* _EXERCISE BRIEF_:
Show all lines that include the string "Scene"; copy each one.

* _RECORD EXTRACTS_:
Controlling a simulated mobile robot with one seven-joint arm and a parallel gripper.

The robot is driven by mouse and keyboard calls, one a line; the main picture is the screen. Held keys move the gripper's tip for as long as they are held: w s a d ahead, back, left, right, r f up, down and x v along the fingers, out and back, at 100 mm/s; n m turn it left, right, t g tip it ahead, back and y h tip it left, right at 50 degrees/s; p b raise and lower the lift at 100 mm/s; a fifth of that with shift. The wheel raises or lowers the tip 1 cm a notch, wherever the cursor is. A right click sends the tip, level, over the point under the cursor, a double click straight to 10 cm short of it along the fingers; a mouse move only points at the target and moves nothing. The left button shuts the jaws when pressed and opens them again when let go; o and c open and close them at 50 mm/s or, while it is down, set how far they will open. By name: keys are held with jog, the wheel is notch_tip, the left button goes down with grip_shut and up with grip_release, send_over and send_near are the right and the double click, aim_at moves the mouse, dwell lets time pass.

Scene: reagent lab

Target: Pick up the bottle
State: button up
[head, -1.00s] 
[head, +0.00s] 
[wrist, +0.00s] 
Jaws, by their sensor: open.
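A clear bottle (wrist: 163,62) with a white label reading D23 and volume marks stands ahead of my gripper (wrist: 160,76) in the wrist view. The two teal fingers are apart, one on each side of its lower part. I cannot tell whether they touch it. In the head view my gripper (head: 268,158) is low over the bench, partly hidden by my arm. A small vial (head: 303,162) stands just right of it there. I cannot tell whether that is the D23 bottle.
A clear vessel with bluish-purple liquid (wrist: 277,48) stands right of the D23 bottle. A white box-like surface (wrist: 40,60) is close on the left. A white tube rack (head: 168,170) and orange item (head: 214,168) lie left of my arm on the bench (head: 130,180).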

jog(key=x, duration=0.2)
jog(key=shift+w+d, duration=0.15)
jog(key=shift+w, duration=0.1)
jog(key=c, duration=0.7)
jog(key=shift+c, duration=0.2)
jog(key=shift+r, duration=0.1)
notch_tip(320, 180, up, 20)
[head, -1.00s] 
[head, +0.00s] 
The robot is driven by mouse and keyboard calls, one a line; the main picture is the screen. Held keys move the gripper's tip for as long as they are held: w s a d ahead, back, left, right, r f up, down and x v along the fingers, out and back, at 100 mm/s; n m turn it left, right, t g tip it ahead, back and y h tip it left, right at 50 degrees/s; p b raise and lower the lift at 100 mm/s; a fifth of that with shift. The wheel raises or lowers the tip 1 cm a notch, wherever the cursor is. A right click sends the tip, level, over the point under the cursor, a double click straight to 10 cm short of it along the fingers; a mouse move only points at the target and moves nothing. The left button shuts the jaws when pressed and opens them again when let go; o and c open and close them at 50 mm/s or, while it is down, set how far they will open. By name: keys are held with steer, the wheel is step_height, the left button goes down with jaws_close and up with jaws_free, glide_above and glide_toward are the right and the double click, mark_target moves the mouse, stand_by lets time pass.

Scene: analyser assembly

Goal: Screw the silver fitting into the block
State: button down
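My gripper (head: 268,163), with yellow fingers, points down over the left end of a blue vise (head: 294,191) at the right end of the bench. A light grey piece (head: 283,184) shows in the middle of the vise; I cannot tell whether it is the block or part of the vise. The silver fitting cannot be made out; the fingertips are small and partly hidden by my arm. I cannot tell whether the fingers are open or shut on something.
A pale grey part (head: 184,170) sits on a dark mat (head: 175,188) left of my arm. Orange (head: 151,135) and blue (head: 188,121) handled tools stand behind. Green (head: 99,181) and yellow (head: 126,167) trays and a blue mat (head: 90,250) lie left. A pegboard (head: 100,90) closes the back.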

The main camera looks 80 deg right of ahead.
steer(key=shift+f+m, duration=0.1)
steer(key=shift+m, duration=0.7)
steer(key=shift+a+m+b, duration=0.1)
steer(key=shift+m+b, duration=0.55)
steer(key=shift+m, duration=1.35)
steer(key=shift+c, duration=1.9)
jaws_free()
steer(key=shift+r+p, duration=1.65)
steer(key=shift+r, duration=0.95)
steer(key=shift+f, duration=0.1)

* _FINISHED EXERCISE_:
Scene: reagent lab
Scene: analyser assembly

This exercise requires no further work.